Résultats financiers

Le chiffre d'affaires du groupe La Poste pour 2002 atteint, en 2002, 17,3 Md€ (+ 1,8 %), à comparer aux 39,2 Md€ de l'opérateur allemand DTWN Konzern, en hausse (+ 19,6% sur la même période) ou de l'opérateur néerlandais TNT Postgroup dont le chiffre d'affaires s'élève à 11,6 Md€ (+6 ,2%). De ce fait, La Poste réalise environ 16 % du chiffre d'affaires des postes européennes et détient 9 % du chiffre d'affaires mondial des opérateurs postaux. Elle se place donc au quatrième rang mondial derrière les postes américaine, allemande et japonaise dont les chiffres d'affaires respectifs atteignent 56,4, 39,2 et 18,8 Md€. On notera toutefois que la part du chiffre d'affaires qu'elle réalise à l'international est nettement inférieure à celle de ses homologues européennes puisqu'elle ne représente que 12 % du chiffre d'affaires du groupe contre 41 % pour son concurrent allemand et 68 % pour la poste néerlandaise.

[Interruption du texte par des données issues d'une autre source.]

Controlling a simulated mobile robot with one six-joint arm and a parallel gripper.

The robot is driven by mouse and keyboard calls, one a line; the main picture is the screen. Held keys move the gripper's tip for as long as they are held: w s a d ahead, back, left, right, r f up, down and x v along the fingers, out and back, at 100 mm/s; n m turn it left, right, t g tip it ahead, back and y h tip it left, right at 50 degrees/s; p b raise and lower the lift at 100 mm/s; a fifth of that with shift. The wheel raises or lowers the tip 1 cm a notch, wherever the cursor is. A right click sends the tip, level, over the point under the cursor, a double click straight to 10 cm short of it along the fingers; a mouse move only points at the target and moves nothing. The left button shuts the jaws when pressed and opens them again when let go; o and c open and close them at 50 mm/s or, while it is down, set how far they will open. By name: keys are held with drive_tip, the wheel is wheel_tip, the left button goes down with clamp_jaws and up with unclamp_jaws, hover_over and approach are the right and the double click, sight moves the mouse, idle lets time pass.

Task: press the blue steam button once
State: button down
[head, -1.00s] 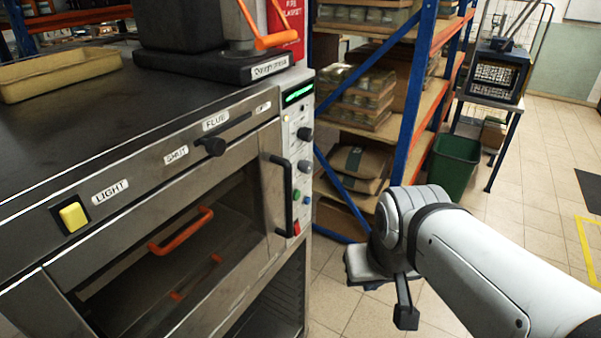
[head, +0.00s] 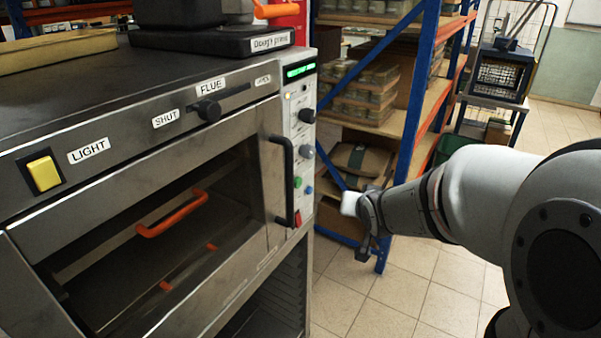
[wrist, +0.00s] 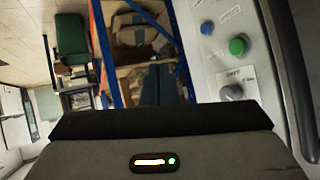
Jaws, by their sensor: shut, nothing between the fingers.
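The blue button (head: 309,190) is a small round cap on the oven's narrow control panel, just right of and below a green button (head: 297,182). In the wrist view the blue button (wrist: 207,28) shows at the upper right, with the green button (wrist: 238,46) beside it. My gripper (head: 362,254) is shut and empty. It is right of the panel and lower than the button in the head view, apart from it. The dark fingers (wrist: 165,88) show in the wrist view, left of the panel; their tips are hard to make out.
A grey knob (head: 308,152) and a black knob (head: 307,116) sit above the buttons; a red switch (head: 298,218) is below. The oven's dark vertical door handle (head: 283,180) stands out left of the panel. A blue-and-orange rack (head: 412,120) stands behind my arm. Tiled floor (head: 390,295) is open.

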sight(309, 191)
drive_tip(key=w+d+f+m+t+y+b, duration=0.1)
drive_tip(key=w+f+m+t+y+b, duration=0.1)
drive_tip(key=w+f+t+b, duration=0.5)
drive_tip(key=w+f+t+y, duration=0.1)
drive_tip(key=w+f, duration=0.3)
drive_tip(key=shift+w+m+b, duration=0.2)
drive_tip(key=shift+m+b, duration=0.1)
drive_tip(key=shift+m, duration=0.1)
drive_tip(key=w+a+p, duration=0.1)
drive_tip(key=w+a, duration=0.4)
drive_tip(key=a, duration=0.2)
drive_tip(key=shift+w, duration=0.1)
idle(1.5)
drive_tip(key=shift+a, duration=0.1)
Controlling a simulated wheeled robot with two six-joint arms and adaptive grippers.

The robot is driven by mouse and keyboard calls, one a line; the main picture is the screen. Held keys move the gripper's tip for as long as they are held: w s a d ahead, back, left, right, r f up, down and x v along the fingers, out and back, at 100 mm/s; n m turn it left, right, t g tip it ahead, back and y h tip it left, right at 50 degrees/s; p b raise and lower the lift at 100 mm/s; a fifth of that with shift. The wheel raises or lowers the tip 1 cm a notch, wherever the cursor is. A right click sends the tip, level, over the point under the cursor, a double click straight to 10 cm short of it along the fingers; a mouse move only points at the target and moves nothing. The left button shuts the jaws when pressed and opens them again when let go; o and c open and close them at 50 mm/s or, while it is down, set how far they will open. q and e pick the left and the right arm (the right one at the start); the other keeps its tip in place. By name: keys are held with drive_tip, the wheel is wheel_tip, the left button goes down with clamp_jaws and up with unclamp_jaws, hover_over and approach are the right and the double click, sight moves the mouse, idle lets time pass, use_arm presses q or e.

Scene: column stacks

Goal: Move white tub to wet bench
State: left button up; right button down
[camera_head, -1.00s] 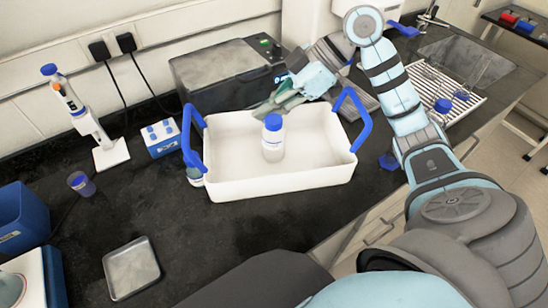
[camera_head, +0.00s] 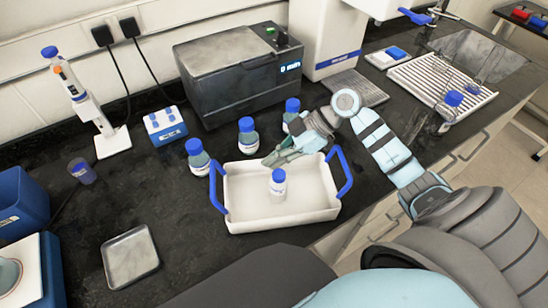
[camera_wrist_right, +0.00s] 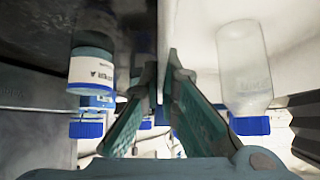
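The white tub (camera_head: 237,208) has blue handles at its left and right ends and is low over the dark bench near its front edge. I cannot tell whether its base touches the bench. A clear bottle with a blue cap (camera_head: 278,186) stands upright inside it. My right gripper (camera_head: 272,160) is at the tub's back rim. In the right wrist view, the fingers (camera_wrist_right: 161,75) close on both sides of the tub's thin wall, with the inside bottle (camera_wrist_right: 245,70) to the right and an outside bottle (camera_wrist_right: 92,65) to the left. My left gripper is out of view.
Three blue-capped bottles (camera_head: 247,139) stand close behind the tub. A grey bath (camera_head: 235,85) is at the back. A white draining rack (camera_head: 425,80) with a bottle and a sink are at right. A metal tray (camera_head: 130,257) and pipette stand (camera_head: 112,145) are at left.

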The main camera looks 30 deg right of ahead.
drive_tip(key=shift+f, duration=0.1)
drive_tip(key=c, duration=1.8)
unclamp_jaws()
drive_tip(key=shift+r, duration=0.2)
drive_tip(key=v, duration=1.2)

L'excédent brut d'exploitation dégagé par le groupe La Poste est également nettement inférieur à celui de ses principaux concurrents puisqu'il s'élève, en 2002, à 0,98 Md€ contre 2,42 milliards pour l'opérateur allemand, 1,54 milliard pour l'opérateur néerlandais et 1,24 milliard pour les postes italiennes dont les résultats ont plus que quadruplé en trois ans. L'endettement du groupe est globalement stable, passant de 3,82 à 3,78 Md€.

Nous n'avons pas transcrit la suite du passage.